● **What you are asked to do**
Restate word for word the lines beginning at the one that contains "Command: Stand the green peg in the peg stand" and ending at the one that contains "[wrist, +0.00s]"; include both and nothing else.

# Start of Listing

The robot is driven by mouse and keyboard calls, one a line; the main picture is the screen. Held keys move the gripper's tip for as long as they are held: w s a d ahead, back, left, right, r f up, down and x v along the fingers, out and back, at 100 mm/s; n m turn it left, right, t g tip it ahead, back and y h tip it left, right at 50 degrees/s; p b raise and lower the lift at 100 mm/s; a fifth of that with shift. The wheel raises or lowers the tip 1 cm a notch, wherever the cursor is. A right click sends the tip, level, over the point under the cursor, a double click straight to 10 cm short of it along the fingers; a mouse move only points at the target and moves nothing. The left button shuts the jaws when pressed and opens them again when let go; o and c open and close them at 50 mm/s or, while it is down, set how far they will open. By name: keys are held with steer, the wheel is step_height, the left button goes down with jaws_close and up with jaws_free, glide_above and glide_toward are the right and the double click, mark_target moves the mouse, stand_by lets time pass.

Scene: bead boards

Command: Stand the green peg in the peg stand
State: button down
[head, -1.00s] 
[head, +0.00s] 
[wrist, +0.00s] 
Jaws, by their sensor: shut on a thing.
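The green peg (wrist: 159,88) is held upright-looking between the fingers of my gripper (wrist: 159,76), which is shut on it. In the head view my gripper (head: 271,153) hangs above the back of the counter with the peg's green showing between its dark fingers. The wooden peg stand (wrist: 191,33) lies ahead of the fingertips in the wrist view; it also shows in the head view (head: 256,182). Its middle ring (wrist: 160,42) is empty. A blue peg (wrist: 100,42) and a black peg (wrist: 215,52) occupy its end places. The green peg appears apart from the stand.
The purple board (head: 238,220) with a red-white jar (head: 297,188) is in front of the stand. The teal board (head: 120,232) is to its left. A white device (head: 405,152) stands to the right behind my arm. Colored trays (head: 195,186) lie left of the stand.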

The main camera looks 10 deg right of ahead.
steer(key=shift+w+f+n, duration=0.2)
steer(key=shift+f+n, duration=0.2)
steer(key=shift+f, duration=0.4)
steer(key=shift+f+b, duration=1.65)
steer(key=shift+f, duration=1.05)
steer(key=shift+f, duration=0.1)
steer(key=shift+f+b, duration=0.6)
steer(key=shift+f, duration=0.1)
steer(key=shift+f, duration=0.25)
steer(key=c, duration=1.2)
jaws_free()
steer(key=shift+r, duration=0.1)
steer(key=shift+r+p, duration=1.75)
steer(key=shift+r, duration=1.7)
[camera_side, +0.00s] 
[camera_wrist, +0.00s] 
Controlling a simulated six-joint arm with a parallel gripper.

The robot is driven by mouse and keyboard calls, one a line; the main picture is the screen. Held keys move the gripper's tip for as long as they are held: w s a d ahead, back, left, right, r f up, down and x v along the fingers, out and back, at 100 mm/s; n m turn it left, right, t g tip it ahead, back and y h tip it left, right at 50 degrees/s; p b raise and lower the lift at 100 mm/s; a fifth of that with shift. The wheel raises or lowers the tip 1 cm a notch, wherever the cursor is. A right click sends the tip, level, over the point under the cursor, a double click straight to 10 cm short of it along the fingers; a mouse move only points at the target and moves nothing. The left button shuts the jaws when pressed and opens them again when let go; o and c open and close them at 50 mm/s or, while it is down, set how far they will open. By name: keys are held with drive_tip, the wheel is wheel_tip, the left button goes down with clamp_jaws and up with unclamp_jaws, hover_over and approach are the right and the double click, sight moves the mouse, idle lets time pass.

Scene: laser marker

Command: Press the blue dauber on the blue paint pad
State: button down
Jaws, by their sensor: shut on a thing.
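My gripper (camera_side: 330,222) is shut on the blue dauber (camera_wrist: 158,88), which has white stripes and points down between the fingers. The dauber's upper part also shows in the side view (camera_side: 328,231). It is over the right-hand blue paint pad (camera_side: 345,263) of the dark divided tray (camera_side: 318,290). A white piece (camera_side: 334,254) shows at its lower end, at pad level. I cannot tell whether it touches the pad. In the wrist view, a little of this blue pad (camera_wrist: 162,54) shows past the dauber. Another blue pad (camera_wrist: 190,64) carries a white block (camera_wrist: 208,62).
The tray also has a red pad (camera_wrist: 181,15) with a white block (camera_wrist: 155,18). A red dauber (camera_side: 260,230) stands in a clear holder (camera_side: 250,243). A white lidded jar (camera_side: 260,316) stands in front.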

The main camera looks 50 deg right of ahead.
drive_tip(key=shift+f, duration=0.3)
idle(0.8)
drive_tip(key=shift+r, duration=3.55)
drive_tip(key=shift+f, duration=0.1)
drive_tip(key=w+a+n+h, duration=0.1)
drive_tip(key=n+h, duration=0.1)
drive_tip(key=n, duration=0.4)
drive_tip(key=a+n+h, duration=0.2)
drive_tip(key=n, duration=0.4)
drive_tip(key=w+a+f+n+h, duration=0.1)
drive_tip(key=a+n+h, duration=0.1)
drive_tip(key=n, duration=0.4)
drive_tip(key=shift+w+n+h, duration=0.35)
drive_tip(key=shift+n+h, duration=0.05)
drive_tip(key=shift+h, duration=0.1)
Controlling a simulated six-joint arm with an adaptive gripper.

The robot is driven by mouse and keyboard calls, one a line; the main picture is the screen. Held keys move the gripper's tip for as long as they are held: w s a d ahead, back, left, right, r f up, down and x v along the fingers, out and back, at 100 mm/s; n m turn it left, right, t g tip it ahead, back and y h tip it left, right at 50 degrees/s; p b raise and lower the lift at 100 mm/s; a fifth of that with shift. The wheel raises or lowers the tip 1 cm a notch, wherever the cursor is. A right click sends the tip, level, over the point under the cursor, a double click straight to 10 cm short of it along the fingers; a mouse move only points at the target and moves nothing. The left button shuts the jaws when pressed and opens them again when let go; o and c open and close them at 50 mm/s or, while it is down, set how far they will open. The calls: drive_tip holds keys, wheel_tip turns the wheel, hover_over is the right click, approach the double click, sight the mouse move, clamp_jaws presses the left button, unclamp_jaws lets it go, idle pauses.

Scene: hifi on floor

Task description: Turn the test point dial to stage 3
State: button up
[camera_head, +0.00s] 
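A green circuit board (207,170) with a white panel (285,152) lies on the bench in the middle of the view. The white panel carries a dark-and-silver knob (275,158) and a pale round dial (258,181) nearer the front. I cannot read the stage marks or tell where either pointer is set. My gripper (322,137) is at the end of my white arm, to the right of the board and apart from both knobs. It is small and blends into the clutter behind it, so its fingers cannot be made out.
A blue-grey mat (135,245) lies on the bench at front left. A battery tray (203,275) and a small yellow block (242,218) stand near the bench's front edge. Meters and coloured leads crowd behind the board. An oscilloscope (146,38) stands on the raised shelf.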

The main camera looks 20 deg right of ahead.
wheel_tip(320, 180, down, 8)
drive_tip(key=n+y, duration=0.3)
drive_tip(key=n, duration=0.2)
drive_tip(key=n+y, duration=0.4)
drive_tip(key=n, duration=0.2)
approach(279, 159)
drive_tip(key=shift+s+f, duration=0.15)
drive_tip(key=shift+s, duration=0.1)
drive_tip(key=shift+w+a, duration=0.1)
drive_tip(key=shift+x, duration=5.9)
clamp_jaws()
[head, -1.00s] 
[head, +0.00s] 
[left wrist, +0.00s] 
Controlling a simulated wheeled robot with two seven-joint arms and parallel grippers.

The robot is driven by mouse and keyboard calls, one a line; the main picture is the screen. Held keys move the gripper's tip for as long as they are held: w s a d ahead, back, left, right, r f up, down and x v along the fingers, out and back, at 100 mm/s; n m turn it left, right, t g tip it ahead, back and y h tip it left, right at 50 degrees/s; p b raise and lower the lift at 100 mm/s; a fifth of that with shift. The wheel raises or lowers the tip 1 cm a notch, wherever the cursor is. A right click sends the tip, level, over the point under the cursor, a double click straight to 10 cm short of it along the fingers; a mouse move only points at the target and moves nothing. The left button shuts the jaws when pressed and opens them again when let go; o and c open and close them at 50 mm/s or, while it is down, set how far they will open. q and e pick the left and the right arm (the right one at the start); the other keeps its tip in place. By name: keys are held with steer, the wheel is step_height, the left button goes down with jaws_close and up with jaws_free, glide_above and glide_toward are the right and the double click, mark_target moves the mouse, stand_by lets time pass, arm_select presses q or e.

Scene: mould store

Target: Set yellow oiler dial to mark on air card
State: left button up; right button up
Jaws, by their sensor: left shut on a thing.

# End of Listing

● **The answer**
Command: Stand the green peg in the peg stand
State: button down
[head, -1.00s] 
[head, +0.00s] 
[wrist, +0.00s] 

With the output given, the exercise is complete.